In the entries below, find the line containing "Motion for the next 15" and the line containing "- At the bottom". Copy those two lines and everything between them exactly, and only that.

┌──

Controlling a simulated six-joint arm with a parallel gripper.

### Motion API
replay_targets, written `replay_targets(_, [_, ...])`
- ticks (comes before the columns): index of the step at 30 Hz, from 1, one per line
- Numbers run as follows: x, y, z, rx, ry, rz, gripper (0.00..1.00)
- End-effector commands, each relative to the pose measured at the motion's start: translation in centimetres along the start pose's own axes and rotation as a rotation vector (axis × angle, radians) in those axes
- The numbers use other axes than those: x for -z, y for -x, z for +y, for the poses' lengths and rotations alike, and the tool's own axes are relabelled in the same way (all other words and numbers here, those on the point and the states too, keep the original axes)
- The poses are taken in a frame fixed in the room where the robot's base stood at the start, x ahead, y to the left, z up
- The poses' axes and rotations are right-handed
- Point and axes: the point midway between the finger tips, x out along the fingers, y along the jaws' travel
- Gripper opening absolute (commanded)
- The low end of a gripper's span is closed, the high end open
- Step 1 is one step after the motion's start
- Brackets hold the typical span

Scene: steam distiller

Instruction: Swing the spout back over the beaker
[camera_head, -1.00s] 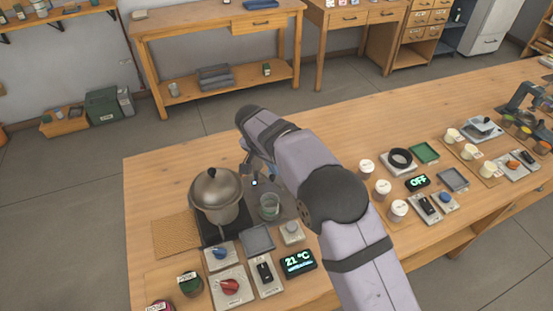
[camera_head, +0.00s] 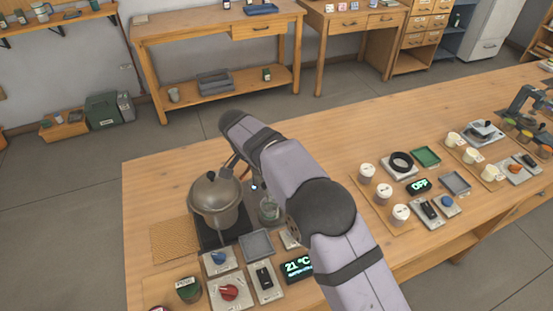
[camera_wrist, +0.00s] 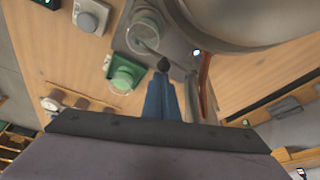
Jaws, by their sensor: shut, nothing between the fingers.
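The metal still pot (camera_head: 214,196) with its domed lid stands on a dark base at the left of the bench. The glass beaker (camera_head: 268,212) stands just right of it, partly behind my arm. In the wrist view the glass beaker (camera_wrist: 146,22) shows at the top, on the grey plate's edge. My gripper (camera_wrist: 163,66) is shut and empty, its blue fingers together near the grey plate. In the head view my gripper is mostly hidden by the arm, close to the pot's upper right. A thin grey rod near the beaker may be the spout; I cannot tell.
Switch blocks, a red knob (camera_head: 229,292) and a temperature display (camera_head: 298,267) sit in front of the pot. A green holder (camera_wrist: 125,75) shows left of my fingers in the wrist view. Cups (camera_head: 384,191) stand to the right. The bench behind the pot is clear.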

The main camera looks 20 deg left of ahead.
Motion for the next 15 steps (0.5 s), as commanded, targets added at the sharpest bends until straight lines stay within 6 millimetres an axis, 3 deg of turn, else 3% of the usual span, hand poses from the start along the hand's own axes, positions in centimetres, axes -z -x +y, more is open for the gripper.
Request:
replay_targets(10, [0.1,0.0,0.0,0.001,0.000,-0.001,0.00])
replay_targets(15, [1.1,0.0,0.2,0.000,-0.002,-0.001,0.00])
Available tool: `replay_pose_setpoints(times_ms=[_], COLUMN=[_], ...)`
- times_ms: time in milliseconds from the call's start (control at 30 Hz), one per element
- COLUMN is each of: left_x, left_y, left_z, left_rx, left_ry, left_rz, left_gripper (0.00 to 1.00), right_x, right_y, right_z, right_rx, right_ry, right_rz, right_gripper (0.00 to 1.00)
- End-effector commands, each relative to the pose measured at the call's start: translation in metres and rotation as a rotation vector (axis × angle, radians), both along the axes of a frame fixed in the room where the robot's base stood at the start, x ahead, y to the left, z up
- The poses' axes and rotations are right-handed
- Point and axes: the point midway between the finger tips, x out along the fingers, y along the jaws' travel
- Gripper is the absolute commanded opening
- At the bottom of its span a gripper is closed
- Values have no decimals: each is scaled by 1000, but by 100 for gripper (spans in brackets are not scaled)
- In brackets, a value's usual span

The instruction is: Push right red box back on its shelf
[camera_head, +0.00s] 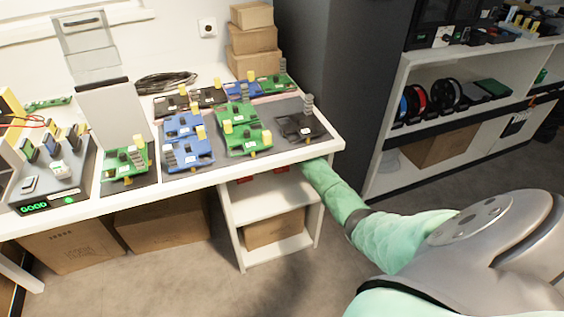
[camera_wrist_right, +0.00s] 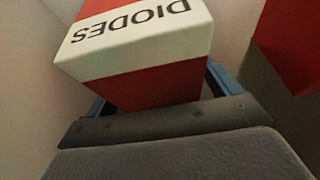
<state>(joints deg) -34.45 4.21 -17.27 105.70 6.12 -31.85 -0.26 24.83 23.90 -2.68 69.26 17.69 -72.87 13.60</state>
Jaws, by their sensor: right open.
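Two red boxes show only as slivers under the tabletop in the head view, a left one (camera_head: 244,180) and a right one (camera_head: 281,169) closest to my right arm. In the right wrist view, a red box with a white band (camera_wrist_right: 140,45) lettered DIODES, upside down in the picture, fills the middle. My right gripper (camera_wrist_right: 160,92) is open, its blue fingers at either side of this box's lower part; I cannot tell whether they touch it. In the head view this gripper is hidden under the tabletop. My left gripper is in neither view.
A second red box (camera_wrist_right: 290,45) stands apart at the upper right of the wrist view. The white shelf unit (camera_head: 265,206) has a clear middle shelf and a carton (camera_head: 273,230) below. The tabletop edge (camera_head: 185,184) overhangs it. Circuit boards (camera_head: 243,130) lie above.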

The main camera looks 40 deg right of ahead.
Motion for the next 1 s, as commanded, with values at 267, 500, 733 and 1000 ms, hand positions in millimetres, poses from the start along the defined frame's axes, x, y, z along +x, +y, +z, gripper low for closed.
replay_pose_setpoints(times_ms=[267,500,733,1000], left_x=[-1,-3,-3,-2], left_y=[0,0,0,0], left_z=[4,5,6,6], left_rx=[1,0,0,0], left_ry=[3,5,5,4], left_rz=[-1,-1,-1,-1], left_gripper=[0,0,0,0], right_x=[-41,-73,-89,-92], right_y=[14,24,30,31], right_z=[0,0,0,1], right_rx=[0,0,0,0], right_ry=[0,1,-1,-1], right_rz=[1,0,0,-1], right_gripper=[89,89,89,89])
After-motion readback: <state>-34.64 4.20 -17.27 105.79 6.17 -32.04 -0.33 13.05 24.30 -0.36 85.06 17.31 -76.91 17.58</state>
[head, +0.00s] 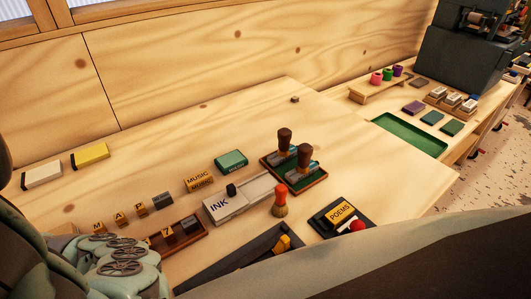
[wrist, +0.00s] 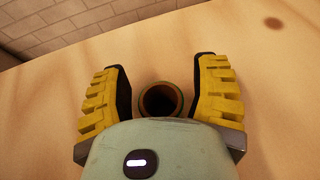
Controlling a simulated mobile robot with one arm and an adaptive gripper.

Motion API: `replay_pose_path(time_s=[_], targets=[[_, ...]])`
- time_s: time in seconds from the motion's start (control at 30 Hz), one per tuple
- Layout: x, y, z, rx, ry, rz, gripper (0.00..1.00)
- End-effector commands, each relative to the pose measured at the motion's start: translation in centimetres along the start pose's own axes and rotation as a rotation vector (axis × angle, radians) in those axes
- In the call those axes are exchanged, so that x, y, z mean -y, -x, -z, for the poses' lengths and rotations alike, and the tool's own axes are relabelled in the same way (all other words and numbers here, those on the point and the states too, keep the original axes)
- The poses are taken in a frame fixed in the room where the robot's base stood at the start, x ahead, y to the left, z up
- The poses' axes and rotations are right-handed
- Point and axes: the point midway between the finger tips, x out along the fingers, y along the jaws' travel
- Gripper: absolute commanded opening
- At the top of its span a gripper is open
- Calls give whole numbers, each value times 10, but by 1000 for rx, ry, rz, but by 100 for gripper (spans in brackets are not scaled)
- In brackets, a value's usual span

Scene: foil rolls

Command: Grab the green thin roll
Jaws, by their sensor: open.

└──

* [Full response]:
Motion for the next 15 steps (0.5 s), as commanded, targets added at the sharpest bends until straight lines stay within 6 millimetres an axis, 3 deg of turn, else 3% of the usual span, hand poses from the start along the hand's own axes, positions in centimetres, axes -z -x +y, more is open for the gripper.
Request:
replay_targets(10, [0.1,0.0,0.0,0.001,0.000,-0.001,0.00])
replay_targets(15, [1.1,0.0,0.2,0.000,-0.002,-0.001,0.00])
Available tool: `replay_pose_setpoints(times_ms=[_], COLUMN=[_], ...)`
- times_ms: time in milliseconds from the call's start (control at 30 Hz), one per element
- COLUMN is each of: left_x, left_y, left_z, left_rx, left_ry, left_rz, left_gripper (0.00 to 1.00), right_x, right_y, right_z, right_rx, right_ry, right_rz, right_gripper (0.00 to 1.00)
- End-effector commands, each relative to the pose measured at the call's start: translation in metres and rotation as a rotation vector (axis × angle, radians), both along the axes of a frame fixed in the room where the robot's base stood at the start, x ahead, y to the left, z up
- The poses' axes and rotations are right-handed
- Point and axes: the point midway between the finger tips, x out along the fingers, y along the jaws' travel
- Gripper is the absolute commanded opening
- At the bottom of its span a gripper is closed

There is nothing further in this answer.